Tuesday, December 09, 2014

2368 Roget's Trove

From time to time a word will get stuck in my mind and the resulting backup and blockage to my stream of consciousness forces me to discover it's mysterious origins and how it ended up getting buried in our language.

I encountered such a word the other day. It was "trove." What snagged on the splintery mizzenmast of my brain was the fact the we apparently never see the word "trove" used with anything other than its companion word "treasure." It's rare that we see a trove of oranges, or weasels. It's always a trove of treasure or a treasure trove. 

So I turned to the etymology dictionary to see what I could dig up. Turns out trove means "found." It comes from the French trove' which is the past participle of trover meaning "to find." 

So treasure trove means treasure found, as in a hiding place, or unburied from a hole. As such treasure was often found in quantities, events eventually retro-morphed the word into meaning something like "hoard." We now use it to mean that. A treasure trove is a hoard of treasure, and often, of course, with piratical and redundant connotations. "Yarr, matey, it's good to finds me a treasure trove." "Finding a trove" being a bit repetitive, even for a pirate. Yarr.

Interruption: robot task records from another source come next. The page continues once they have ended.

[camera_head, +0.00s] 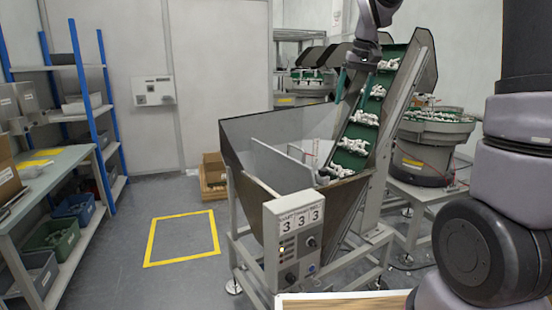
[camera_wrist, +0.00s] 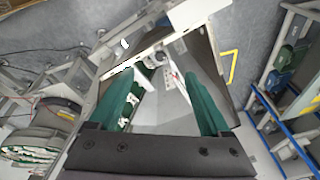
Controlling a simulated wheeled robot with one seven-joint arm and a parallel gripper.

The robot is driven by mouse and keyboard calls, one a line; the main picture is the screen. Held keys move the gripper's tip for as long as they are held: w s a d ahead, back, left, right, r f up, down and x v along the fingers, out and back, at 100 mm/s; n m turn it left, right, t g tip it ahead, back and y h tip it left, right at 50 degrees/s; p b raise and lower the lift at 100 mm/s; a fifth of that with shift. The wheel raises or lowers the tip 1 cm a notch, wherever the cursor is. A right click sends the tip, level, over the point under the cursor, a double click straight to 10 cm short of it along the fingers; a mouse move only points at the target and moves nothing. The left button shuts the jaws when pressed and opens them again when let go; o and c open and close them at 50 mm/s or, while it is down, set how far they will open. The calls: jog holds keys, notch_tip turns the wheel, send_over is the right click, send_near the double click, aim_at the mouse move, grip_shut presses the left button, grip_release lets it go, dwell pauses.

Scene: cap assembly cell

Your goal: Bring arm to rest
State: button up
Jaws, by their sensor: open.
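My gripper (camera_head: 353,92) hangs from my arm above the upper right part of the grey hopper (camera_head: 240,160), in front of the inclined conveyor (camera_head: 415,65). Its two green fingers point down in the head view. In the wrist view my gripper (camera_wrist: 154,73) is open, its green fingers wide apart with nothing between them. The hopper and conveyor show below the fingers there. My arm reaches in from the right of the head view, partly out of frame.
White parts (camera_head: 352,146) lie on the conveyor's green steps. A control box (camera_head: 293,240) marked 3 3 3 is on the hopper's front. A bowl feeder (camera_head: 425,150) stands at right. Shelves and a bench (camera_head: 50,175) are at left. The yellow floor square (camera_head: 182,262) is empty.

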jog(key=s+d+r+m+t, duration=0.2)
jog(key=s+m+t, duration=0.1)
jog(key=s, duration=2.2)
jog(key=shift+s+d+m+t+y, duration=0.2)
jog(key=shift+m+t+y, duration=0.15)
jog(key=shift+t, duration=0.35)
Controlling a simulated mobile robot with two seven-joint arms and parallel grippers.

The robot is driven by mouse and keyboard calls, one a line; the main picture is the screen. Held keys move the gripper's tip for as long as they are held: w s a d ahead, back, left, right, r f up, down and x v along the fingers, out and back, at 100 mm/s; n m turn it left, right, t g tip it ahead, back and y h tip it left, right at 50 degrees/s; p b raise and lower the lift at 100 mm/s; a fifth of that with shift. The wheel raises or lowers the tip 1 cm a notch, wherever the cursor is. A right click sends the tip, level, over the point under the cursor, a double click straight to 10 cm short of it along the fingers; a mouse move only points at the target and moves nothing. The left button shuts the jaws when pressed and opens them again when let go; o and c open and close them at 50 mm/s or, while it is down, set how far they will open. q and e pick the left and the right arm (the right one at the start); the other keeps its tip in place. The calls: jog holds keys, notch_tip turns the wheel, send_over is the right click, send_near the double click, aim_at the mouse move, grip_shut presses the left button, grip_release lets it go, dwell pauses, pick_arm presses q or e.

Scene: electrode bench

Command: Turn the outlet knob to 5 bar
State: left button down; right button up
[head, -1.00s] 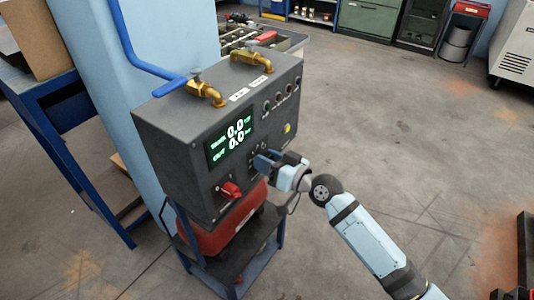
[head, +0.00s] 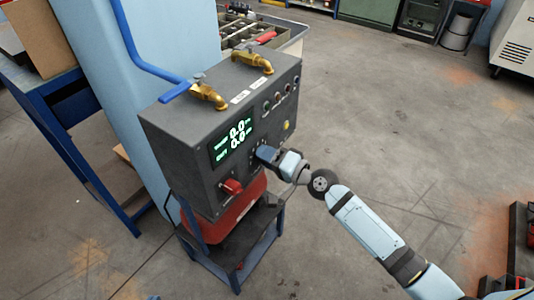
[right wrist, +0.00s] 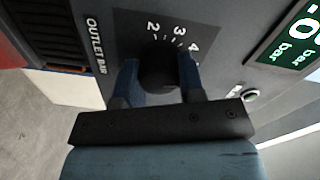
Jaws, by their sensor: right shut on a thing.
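The outlet knob (right wrist: 158,72) is black and round, on a dark dial plate marked OUTLET BAR (right wrist: 95,45) with the numbers 2, 3 and 4 showing in the right wrist view. My right gripper (right wrist: 160,80) has its blue fingers on either side of the knob and is shut on it. In the head view my right gripper (head: 266,155) is at the front of the dark grey control box (head: 178,155) and hides the knob. The knob's pointer cannot be made out. My left gripper is out of view.
A red lever knob (head: 231,187) sits on the box front, left of my right gripper. Brass taps (head: 212,95) and a blue pipe (head: 130,45) are on top. The box stands on a blue-legged stand (head: 262,255).

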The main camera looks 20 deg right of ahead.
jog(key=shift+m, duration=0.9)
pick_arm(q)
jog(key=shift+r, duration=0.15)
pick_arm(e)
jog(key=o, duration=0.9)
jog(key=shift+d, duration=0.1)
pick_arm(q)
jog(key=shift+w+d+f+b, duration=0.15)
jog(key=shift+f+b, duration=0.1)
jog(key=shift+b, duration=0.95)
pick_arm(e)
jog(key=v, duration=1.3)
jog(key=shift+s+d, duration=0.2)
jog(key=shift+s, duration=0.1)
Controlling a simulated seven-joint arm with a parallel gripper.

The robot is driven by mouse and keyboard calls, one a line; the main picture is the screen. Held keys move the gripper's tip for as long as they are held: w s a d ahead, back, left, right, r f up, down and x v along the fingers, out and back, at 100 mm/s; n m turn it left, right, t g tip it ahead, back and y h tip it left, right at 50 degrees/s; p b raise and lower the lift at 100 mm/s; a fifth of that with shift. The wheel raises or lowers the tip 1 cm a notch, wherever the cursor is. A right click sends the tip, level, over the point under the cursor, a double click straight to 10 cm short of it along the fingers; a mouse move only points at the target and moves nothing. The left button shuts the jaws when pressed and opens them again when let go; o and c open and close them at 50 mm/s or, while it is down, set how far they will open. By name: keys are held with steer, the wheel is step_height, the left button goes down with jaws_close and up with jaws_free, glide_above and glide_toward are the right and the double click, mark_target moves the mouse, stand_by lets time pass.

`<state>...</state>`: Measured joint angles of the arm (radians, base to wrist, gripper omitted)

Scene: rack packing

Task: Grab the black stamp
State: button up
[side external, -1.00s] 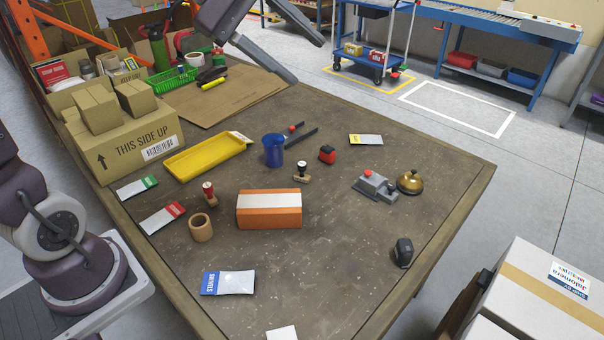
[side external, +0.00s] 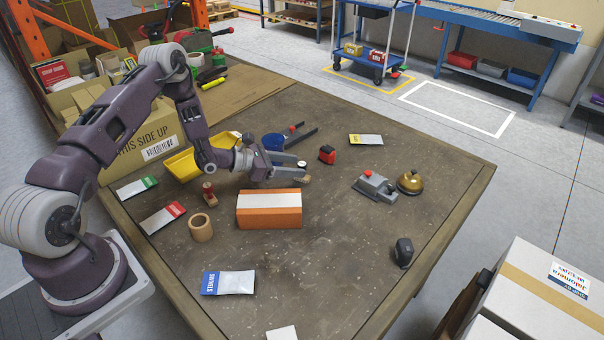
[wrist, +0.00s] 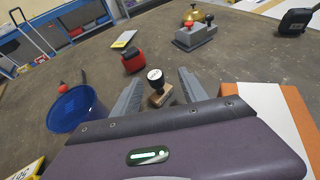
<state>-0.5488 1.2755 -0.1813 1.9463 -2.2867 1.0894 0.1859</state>
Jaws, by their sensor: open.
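The black stamp (wrist: 156,82) has a black knob with a pale top and a wooden base. It stands upright on the table. In the wrist view it is between the two grey fingers of my gripper (wrist: 162,95), which are open on either side of it. In the side view my gripper (side external: 301,172) is low over the table, and the stamp (side external: 302,164) shows at its fingertips, partly hidden by a finger. I cannot tell whether either finger touches it.
An orange and white box (side external: 268,212) lies just in front of my gripper. A blue cup (side external: 273,142) stands close behind it. A red and black object (side external: 327,154) is to the right. A red-handled stamp (side external: 209,191) stands to the left.

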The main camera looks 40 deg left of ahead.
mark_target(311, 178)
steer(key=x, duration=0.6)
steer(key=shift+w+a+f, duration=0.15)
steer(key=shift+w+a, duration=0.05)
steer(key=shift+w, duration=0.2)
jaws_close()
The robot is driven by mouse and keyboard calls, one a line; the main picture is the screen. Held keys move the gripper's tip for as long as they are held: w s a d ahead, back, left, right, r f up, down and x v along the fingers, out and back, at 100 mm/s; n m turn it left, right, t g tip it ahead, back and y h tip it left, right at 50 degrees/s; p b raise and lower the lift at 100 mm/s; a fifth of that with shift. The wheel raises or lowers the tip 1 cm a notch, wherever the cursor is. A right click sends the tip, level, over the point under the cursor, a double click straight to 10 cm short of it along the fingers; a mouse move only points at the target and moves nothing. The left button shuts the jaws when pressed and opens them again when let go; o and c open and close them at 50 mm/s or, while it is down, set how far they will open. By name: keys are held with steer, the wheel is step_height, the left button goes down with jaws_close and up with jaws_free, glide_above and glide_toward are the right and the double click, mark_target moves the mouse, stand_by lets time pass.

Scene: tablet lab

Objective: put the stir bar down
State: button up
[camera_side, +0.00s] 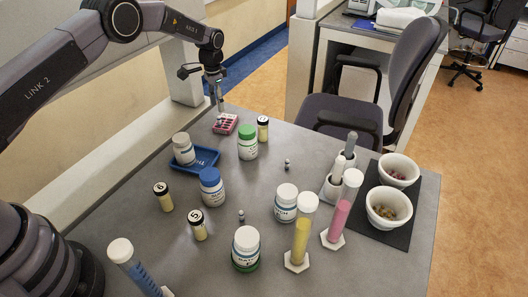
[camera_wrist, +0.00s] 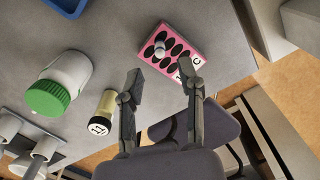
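A pink rack (camera_side: 225,129) with dark round holes stands at the far edge of the grey table; it also shows in the wrist view (camera_wrist: 182,36). A small whitish rounded piece (camera_wrist: 159,48) stands in one of its holes; it may be the stir bar, but I cannot tell for sure. My gripper (camera_side: 220,106) is above the rack, pointing down. In the wrist view its two fingers (camera_wrist: 160,68) are spread apart, with nothing seen between them. The whitish piece lies just beyond the fingertips, apart from them.
A green-capped bottle (camera_side: 248,142) and a numbered vial (camera_side: 263,129) stand right of the rack. Tall cylinders (camera_side: 302,237) and mortars (camera_side: 389,207) stand at the right.

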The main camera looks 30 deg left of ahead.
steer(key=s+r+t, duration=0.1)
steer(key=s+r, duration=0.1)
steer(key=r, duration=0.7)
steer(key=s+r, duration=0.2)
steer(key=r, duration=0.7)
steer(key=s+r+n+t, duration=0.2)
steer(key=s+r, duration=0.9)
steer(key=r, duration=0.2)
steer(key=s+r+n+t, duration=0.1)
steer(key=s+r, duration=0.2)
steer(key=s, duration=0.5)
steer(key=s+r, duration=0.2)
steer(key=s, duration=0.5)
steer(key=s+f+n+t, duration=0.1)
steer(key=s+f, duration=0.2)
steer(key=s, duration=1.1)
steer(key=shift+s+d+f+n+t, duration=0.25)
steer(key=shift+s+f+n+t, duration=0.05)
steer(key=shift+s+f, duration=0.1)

Speaking of treasure, as is often the case when I look up one word, I discover and learn something about a bonus word. In this case the word "thesaurus." Apparently it's the Latin word for treasure. So when you pick up a copy of the famous Roget's Thesaurus you are actually getting Roget's Treasure. 

I wonder if on his travels in the sea of language looking for that trove of words he flew a flag called the Jolly Roget. 

America, ya gotta love it.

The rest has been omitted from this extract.